EU's Solana warns of superpower oil rush in Arctic
The melting of the North Pole's ice caps under the impact of global warming could spark a dangerous geo-political oil rush in the Arctic, the European Union's top foreign-policy official warned Thursday. ( dpa )
"The increased accessibility of the enormous hydrocarbon resources in the Arctic region is changing the geo-strategic dynamics of the region with potential consequences for international stability and European security interests," EU High Representative Javier Solana wrote in a presentation to EU leaders.

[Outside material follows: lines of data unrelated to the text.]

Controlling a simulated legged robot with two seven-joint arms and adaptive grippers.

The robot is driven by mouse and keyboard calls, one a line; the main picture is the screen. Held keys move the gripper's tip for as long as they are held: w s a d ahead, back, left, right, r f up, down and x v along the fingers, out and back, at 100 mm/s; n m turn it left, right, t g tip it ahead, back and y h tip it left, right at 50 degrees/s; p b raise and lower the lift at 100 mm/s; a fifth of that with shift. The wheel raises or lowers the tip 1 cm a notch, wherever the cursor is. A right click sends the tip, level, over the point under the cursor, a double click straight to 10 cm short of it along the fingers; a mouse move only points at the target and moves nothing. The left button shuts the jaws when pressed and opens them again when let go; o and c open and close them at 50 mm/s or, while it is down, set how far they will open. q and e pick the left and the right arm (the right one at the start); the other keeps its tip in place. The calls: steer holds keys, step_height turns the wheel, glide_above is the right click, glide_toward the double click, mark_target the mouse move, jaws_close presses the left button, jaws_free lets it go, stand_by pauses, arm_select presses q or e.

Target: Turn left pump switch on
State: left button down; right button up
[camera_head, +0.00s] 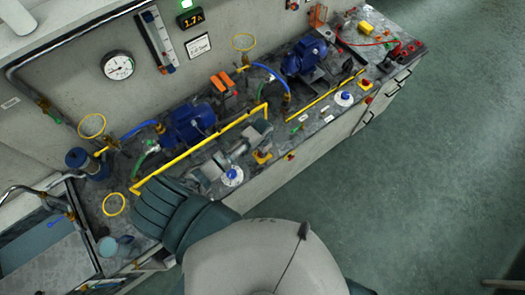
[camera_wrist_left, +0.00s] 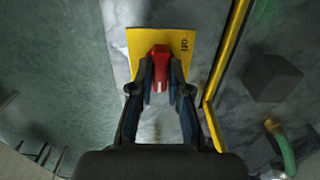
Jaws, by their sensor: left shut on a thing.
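The left pump switch is a red knob (camera_wrist_left: 160,68) on a yellow plate (camera_wrist_left: 145,42) in the left wrist view. The plate carries the word "off" near its upper right corner. My left gripper (camera_wrist_left: 160,90) is shut on the red knob, with one dark finger on each side. The knob's long side runs up and down in that view. In the head view the yellow plate (camera_head: 262,158) shows at the bench's front part, partly hidden by my left gripper (camera_head: 257,149). The knob itself is hidden there. My right gripper is not in view.
A yellow rail (camera_head: 205,143) runs behind my left gripper, before the left blue pump (camera_head: 192,122). A second blue pump (camera_head: 304,54) and another red switch on yellow (camera_head: 366,86) are farther right. A white-and-blue round part (camera_head: 232,176) sits close to my arm.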

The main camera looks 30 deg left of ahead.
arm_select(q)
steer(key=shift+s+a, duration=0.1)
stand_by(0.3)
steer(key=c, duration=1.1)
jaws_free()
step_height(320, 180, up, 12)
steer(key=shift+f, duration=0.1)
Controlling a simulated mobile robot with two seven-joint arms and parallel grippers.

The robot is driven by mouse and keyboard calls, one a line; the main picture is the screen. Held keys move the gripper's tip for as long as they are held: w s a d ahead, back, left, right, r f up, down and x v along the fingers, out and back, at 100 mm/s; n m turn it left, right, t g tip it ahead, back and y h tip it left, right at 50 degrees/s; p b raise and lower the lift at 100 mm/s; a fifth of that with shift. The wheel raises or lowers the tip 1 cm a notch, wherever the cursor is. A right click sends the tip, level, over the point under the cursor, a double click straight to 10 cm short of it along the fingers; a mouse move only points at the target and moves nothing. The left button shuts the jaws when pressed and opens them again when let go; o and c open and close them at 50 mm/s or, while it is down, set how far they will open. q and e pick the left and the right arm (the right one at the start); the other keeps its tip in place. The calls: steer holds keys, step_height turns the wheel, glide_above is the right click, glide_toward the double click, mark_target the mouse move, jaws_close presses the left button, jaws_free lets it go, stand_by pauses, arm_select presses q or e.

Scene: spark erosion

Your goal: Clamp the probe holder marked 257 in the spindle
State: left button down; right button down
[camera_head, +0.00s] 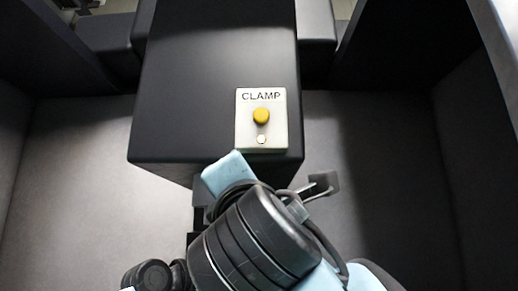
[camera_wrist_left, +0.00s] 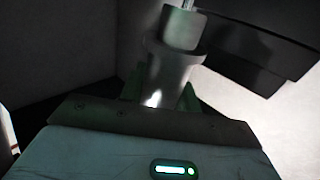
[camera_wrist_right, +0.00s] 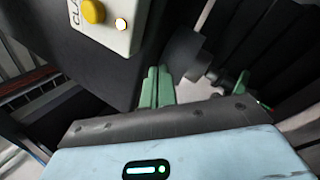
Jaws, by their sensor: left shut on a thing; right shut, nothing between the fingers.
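A grey metal holder (camera_wrist_left: 170,72) with a wide collar and a narrower cylinder above it stands between the green fingers of my left gripper (camera_wrist_left: 160,97), which is shut on it. No number is readable on it. The dark spindle head (camera_head: 215,70) carries a white CLAMP panel (camera_head: 245,131) with a yellow button (camera_head: 261,116) and a small pale light. My right gripper (camera_wrist_right: 157,87) is shut and empty. In the right wrist view its fingertips are below and right of the panel (camera_wrist_right: 120,38). Arm parts hide the spindle's underside in the head view.
Dark machine walls (camera_head: 410,120) enclose the spindle on both sides. Pale open floor (camera_head: 90,190) shows left of the spindle head. My dark wrist joints crowd the space in front of and below it.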

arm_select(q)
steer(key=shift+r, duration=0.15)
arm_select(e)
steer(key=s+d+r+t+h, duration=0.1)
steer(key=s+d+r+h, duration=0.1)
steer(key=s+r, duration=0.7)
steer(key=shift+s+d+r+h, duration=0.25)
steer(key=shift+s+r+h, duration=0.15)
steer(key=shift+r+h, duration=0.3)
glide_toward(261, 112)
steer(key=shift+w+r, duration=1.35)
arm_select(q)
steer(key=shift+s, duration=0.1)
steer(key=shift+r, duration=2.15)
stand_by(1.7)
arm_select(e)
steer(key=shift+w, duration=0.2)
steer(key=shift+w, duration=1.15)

The growing strategic pressure in the region is "illustrated by the recent planting of the Russian flag under the North Pole" and it "challenges Europe's ability to effectively secure its trade and resource interests in the region," Solana wrote.
In recent years the rapid warming of the Arctic environment has driven the pack ice farther north than ever before, opening up new maritime routes around the north of Europe, Asia and North America and making new territories open to mineral exploitation. The most striking example came on August 2, when a Russian submarine dropped a Russian flag on the sea-bed under the North Pole in a bid to lay claim to the territory.
But that claim is strongly contested by the US, Canada, Denmark and Norway - all states with a strong Arctic presence.
"There is an increasing need to address the growing debate over territorial claims," Solana's paper said.
The EU should act as swiftly as possible to develop a coherent Arctic policy, taking into account issues such as access to resources and the opening of new trade routes, the paper said.